En cette journée du 8 mars, saisissons-nous de l''histoire de Pénélope Fillon pour évoquer un sujet complexe et pas si souvent abordé, celui du travail invisible des femmes. Ce sujet, pourtant crucial n'a quasiment pas été traité par la presse à l'occasion des «affaires » qui tournent autour du couple Fillon. C'est pourtant tout ce que contient cette histoire, c'est même là tout son enjeu au regard des droits des femmes et des répartitions sexuées de l'espace public.

Exposition-instrumentalisation

 A François Fillon, l'homme, les postes visibles, le devant de la scène, celui qui tient les commandes ; à Pénélope, la femme, celle qui suit dans l'ombre, qui reste mobilisée pour son mari et peut être même qui travaille pour lui, ouvre des courriers, lui suggère des idées, le soutient, l'encourage, le fait tenir dans les tempêtes.

 Cette campagne nous fait voir combien encore en 2017, le rôle de celles qui ont le statut d'épouse est tourné vers celui qui est déjà dans la lumière et qui espère l'être plus encore. L'exposition-instrumentalisation des femmes est classique de Bernadette à Pénelope en passant par Brigitte (Macron), les hommes de lumière n'hésitent pas à jouer de leur femme... un peu moins, nettement moins chez les Hamon et Mélenchon qui, fidèles à leur ADN féministe, préfèrent se présenter seuls.

 Travail invisible

 L'affaire Fillon évoque, sans s'y tromper, le travail invisible, voire caché des femmes. Invisible car souvent non (officiellement) rémunéré et invisible aussi car non considéré comme un travail à proprement parlé. A cet égard, les tâches ménagères sont un très bon exemple de même que la tenue de la maison, ou pour les classes plus bourgeoises le maintien du réseau et du relationnel lié au métier du mari.

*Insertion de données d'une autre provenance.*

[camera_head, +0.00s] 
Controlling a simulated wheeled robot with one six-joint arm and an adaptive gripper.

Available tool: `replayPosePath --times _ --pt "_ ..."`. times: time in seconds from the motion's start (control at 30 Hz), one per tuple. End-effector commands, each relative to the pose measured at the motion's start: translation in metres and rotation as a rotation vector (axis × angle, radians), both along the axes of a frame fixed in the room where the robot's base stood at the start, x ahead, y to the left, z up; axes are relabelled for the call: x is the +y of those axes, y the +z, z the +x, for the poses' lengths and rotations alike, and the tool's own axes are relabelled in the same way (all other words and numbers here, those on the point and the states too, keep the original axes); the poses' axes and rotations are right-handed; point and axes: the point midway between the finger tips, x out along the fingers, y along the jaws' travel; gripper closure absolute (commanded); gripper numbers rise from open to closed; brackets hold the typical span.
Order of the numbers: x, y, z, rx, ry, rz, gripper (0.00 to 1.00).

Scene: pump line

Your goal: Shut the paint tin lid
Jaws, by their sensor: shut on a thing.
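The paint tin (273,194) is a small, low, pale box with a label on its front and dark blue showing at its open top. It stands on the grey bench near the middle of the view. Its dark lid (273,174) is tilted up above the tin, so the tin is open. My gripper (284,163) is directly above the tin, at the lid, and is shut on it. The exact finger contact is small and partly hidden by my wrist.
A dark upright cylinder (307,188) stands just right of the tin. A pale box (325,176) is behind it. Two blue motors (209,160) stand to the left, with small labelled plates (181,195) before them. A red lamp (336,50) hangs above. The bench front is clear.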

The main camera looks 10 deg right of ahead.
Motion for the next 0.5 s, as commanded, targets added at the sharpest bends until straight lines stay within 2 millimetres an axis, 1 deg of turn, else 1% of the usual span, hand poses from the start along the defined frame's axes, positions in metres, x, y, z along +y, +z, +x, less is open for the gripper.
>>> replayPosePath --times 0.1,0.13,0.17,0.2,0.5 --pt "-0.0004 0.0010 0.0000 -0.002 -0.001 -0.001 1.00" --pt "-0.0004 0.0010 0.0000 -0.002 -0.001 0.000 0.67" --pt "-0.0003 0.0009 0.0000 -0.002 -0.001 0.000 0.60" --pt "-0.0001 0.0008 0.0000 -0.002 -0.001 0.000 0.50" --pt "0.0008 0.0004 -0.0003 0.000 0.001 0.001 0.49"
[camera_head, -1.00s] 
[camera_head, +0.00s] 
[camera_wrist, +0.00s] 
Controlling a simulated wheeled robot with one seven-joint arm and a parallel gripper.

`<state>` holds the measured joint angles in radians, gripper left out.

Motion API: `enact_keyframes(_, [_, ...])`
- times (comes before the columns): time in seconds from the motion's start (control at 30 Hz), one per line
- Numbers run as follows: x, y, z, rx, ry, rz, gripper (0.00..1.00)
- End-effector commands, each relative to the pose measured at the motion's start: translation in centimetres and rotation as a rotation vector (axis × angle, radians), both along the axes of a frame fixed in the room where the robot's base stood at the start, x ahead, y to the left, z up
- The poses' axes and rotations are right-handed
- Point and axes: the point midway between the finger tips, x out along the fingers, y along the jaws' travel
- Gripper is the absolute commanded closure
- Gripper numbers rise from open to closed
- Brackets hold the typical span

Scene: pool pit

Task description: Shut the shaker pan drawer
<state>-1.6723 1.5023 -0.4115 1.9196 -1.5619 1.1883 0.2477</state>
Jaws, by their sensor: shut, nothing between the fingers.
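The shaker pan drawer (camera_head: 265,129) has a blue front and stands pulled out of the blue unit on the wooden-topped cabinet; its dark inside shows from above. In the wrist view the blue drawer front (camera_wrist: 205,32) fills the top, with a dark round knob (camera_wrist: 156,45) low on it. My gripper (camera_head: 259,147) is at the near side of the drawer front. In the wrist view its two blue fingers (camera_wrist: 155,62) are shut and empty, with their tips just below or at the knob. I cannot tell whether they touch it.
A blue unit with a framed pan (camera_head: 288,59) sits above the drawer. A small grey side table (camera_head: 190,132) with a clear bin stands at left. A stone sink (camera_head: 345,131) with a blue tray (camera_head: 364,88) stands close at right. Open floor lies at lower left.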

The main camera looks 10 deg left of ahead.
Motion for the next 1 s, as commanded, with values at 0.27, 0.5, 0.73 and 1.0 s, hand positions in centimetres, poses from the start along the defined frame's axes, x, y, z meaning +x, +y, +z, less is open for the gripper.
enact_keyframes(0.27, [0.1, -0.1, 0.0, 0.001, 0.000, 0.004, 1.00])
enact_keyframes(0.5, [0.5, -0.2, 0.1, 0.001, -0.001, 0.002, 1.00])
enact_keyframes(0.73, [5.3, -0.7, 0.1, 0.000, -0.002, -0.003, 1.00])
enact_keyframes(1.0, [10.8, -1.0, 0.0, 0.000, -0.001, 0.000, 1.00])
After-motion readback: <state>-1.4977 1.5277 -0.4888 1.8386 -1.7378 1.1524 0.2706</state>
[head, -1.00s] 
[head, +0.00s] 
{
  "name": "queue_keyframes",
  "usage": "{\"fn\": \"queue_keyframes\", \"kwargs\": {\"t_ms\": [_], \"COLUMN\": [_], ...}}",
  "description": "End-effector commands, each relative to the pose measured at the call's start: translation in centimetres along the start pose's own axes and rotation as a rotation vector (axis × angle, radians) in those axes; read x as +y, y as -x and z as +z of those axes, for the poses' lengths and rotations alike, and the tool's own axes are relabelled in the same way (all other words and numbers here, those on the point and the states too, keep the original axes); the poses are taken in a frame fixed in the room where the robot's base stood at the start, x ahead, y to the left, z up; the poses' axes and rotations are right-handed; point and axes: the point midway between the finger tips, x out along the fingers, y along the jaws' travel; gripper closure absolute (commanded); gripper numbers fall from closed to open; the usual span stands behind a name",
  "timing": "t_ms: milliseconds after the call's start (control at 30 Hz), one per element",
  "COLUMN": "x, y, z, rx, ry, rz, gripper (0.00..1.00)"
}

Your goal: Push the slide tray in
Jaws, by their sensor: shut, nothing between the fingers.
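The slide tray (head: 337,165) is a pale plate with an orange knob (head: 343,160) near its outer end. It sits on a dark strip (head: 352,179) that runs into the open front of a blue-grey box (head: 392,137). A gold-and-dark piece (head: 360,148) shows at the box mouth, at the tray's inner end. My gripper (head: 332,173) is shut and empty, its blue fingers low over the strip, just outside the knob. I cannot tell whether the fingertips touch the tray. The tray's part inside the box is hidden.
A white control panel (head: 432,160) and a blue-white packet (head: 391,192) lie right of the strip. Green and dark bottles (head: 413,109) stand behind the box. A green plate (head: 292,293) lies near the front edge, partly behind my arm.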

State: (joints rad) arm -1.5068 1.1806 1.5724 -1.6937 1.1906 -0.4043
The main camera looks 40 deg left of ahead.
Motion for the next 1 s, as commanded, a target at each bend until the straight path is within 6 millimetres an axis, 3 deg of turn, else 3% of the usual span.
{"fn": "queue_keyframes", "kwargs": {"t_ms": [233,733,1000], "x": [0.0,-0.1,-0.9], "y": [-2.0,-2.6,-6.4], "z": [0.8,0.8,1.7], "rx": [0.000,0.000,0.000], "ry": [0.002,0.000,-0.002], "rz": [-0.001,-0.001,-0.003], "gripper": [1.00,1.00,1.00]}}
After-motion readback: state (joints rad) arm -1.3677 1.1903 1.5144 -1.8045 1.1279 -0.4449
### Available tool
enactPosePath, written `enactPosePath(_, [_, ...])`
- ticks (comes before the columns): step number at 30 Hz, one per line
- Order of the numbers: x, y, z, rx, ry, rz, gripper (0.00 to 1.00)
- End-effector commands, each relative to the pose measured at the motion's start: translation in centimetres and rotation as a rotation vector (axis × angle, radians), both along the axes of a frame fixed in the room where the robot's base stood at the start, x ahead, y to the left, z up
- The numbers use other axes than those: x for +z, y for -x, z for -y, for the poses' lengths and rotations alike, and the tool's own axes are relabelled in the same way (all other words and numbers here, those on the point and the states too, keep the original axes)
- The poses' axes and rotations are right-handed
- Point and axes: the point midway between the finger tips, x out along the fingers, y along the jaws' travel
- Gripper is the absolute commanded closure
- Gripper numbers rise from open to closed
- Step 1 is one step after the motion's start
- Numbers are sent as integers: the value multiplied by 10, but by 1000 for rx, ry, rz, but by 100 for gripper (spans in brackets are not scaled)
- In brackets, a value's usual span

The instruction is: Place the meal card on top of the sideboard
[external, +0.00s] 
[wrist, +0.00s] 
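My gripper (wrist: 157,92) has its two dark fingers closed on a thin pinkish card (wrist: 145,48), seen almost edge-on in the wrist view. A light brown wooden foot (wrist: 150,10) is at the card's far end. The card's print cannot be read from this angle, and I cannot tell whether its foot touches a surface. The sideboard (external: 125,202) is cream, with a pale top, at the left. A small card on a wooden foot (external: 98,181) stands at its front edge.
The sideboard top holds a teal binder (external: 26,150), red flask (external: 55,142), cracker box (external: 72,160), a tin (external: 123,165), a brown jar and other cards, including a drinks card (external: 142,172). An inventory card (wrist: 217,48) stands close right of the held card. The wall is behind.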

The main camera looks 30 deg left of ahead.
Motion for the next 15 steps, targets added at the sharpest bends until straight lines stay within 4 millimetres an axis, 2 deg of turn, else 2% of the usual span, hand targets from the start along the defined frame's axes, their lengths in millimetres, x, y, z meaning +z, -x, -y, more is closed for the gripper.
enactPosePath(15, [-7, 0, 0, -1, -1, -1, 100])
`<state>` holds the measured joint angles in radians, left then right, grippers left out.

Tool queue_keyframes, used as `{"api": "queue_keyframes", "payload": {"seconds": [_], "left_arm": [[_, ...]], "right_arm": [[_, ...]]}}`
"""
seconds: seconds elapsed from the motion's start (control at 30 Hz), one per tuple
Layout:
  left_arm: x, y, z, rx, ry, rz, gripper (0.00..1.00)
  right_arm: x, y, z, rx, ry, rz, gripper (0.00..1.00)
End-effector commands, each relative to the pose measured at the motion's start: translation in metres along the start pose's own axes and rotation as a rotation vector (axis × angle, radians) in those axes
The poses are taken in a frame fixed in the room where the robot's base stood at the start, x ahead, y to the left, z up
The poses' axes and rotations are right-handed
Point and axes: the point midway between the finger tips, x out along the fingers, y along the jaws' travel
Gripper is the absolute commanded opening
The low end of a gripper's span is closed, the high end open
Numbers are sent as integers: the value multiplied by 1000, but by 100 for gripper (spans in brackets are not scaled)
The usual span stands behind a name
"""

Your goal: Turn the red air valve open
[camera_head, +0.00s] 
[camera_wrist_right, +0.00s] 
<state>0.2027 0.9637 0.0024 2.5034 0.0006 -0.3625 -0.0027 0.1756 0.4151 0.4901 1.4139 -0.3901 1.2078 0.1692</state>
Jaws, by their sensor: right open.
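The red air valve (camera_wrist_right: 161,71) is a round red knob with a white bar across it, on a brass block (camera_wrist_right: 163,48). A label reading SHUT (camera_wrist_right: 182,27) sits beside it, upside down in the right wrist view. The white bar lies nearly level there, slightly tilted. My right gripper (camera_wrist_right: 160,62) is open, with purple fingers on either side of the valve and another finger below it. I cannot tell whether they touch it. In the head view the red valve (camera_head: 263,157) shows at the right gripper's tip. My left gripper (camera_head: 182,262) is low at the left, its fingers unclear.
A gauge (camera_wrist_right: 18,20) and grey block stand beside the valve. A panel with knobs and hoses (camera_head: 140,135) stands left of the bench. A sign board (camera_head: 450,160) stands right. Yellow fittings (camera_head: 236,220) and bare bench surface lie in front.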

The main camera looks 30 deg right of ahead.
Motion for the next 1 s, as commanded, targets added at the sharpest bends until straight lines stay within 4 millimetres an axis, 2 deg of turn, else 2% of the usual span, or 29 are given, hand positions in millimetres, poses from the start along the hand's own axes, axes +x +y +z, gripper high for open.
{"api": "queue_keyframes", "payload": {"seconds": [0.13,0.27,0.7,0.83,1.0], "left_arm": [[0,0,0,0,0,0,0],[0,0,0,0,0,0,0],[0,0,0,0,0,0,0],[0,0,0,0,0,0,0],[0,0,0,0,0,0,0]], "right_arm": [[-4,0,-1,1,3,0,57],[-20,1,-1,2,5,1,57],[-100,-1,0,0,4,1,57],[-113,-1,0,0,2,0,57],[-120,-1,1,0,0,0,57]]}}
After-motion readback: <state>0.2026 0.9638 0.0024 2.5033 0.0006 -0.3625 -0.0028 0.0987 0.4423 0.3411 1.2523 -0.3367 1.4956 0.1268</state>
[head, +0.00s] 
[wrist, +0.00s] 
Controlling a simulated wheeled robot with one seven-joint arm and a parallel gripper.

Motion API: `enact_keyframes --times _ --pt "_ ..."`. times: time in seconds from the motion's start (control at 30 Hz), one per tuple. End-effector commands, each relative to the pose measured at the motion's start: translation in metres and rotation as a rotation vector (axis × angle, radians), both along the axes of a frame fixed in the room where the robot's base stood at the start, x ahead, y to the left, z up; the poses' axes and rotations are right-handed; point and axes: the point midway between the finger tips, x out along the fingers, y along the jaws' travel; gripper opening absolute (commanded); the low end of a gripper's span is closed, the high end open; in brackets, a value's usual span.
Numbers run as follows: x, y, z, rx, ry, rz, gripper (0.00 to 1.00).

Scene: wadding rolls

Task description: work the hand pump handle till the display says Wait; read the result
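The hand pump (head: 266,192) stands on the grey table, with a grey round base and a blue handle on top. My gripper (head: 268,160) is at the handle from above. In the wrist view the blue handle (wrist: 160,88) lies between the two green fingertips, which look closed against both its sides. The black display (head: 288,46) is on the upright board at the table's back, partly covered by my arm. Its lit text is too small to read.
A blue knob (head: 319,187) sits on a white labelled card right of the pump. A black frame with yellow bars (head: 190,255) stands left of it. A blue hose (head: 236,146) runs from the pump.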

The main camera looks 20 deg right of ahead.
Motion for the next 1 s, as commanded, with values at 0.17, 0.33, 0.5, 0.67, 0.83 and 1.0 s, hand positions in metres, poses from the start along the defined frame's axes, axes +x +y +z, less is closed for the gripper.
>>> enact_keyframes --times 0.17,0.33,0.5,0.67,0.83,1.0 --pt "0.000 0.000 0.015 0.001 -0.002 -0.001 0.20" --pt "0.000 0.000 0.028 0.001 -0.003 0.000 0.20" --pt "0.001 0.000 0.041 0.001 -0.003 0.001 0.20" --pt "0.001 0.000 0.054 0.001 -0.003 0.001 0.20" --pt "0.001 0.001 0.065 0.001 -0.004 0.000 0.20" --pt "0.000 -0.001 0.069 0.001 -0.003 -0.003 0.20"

 Cette situation en dit long sur la structure patriarcale de notre société dans laquelle l'autorité est portée par les hommes ; cette organisation patriarcale, et l'affaire Pénélope nous donne aussi l'occasion de dire combien cela a des retombées en termes de discriminations et au niveau macro économique.

 La femme doit se mettre en retrait

 Quel que soit le type de travail invisible il y a une dynamique en place : la femme, à niveau de compétence égale (voire supérieur), est celle qui est désignée comme devant se mettre en retrait. Elle gagne en moyenne 20 % de moins qu'un homme, elle occupe les 80 % des temps partiels, les emplois liés au « care » - peu reconnus et peu rémunérés - sont le plus souvent occupés par elles, le travail domestique leur incombe en grande partie... Le foyer, la sphère privée sont les lieux privilégiés de ce travail invisible des femmes ; l'affaire de Pénélope Fillon le montre bien : emploi fictif ? Pas fictif? La limite entre le service rendu à l'époux et le travail pour l'homme politique Fillon est totalement floue...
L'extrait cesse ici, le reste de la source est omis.